После операции в госпитале где-то за Волгой меня отправили на долечивание в Москву, где я оказался к началу 1943 г. и явился на философский факультет уже МГУ, где одна группа 4-го курса продолжала учебу с начала февраля 1942 г., когда немецкие войска отогнали от Москвы. За несколько месяцев я сдал остававшиеся предметы философского факультета и пять государственных экзаменов: диамат, истмат, историю философии, политическую экономию, историю ВКП(б). Дипломных работ тогда, как и в несколько последующих лет, не было. О профессорах и преподавателях факультета буду говорить в дальнейшем. Получив статус нестроевика, в октябре того же 1943 г. я поступил в аспирантуру кафедры истории философии, которую возглавлял Б. С. Чернышев. В 1944 г. она стала именоваться кафедрой истории западноевропейской философии, поскольку в том же году появилась кафедра истории русской философии.
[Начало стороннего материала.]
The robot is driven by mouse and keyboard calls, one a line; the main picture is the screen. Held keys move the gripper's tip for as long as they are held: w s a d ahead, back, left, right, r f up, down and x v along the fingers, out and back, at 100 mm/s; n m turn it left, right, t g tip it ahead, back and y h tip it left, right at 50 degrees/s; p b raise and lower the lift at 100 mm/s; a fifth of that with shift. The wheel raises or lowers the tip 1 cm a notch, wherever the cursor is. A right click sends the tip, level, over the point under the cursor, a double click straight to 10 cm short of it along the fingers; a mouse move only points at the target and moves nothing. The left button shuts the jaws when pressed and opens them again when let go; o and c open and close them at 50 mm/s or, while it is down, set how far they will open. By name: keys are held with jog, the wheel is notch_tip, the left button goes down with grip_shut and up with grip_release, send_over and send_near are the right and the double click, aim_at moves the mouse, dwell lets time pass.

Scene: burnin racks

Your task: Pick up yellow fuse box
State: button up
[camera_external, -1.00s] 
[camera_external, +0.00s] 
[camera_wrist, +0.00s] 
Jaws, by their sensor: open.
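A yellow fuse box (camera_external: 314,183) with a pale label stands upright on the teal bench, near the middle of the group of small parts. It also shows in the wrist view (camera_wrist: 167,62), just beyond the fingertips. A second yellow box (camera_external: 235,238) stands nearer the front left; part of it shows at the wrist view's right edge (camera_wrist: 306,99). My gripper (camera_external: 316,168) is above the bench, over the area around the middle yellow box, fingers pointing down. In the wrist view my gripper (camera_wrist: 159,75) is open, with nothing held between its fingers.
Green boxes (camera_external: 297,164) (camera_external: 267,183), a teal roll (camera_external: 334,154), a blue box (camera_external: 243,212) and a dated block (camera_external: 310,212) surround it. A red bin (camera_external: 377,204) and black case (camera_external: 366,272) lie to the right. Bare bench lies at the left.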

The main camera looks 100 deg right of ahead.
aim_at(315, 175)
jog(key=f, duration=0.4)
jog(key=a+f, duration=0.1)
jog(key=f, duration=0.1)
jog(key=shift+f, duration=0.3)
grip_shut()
Аспирантское, и тем более последующее, погружение в философию, как и расширение восприятия и осмысления конкретной жизни во множестве ее аспектов, естественно, открывало всё новые горизонты социальной действительности и философской жизни. Специфичность духовной атмосферы советских времен, как ни в одну другую эпоху, заключалась в тесном переплетении политических и идеологических факторов, в зависимости от которых вспоминались и выявлялись те или иные философские идеи.
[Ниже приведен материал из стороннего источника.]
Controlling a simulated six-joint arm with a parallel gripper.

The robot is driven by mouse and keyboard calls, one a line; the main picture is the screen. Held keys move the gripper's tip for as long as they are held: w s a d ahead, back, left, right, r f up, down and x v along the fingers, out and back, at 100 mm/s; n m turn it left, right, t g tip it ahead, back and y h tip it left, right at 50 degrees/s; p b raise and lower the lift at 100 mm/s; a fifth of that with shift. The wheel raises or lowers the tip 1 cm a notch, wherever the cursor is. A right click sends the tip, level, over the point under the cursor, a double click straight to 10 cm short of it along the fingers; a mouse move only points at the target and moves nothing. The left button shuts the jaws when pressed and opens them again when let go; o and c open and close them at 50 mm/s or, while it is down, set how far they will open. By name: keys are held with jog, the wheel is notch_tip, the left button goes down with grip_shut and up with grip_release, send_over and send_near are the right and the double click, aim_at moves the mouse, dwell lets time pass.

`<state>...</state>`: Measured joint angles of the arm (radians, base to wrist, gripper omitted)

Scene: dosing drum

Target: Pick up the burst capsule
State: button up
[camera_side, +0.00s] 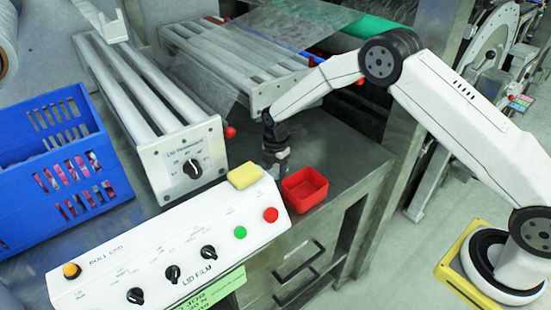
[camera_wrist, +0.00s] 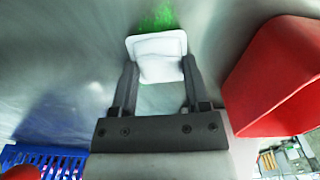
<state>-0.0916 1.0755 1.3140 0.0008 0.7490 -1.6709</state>
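The burst capsule (camera_wrist: 157,55) is a small white square-rimmed cup in the wrist view, with a green spill (camera_wrist: 157,18) on the grey surface at its far side. My gripper (camera_wrist: 159,60) has its two dark fingers spread, one at either side of the capsule. The fingers look apart, and whether they touch its sides is hard to tell. In the side view my gripper (camera_side: 275,165) points down, low over the grey worktop. The capsule cannot be made out there.
A red open bin (camera_side: 305,188) stands close to the gripper, at the right in the wrist view (camera_wrist: 275,85). A yellow sponge (camera_side: 245,176) sits by the white control panel (camera_side: 170,250). A roller unit (camera_side: 185,165) and blue crate (camera_side: 60,170) are to the left.

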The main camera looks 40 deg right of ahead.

Они были утрачены, забыты в армейские времена, но в еще большей мере – в результате давления идеологии, которая в первую очередь требовалась и на экзаменах, и еще более на госэкзаменах. Всякая идеология, даже религиозная (в особенности сугубо монотеистическая, как христианство) в определенной степени взывает к тем или иным философским идеям, вырываемым из системного интеллектуального контекста. Изгнание Лениным группы выдающихся философов, которых он считал антимарксистами (что было, конечно, верно, и сами они этого не скрывали), идеалистами и, следовательно, представителями «поповщины», террористическое гонение на служителей церкви, повседневная антирелигиозная пропаганда требовали новой духовной пищи для масс. Мавзолеизация мумии Ленина создавала новый культ, призванный разрушить религиозные, одновременно стремясь к максимизации роли марксистской идеологии.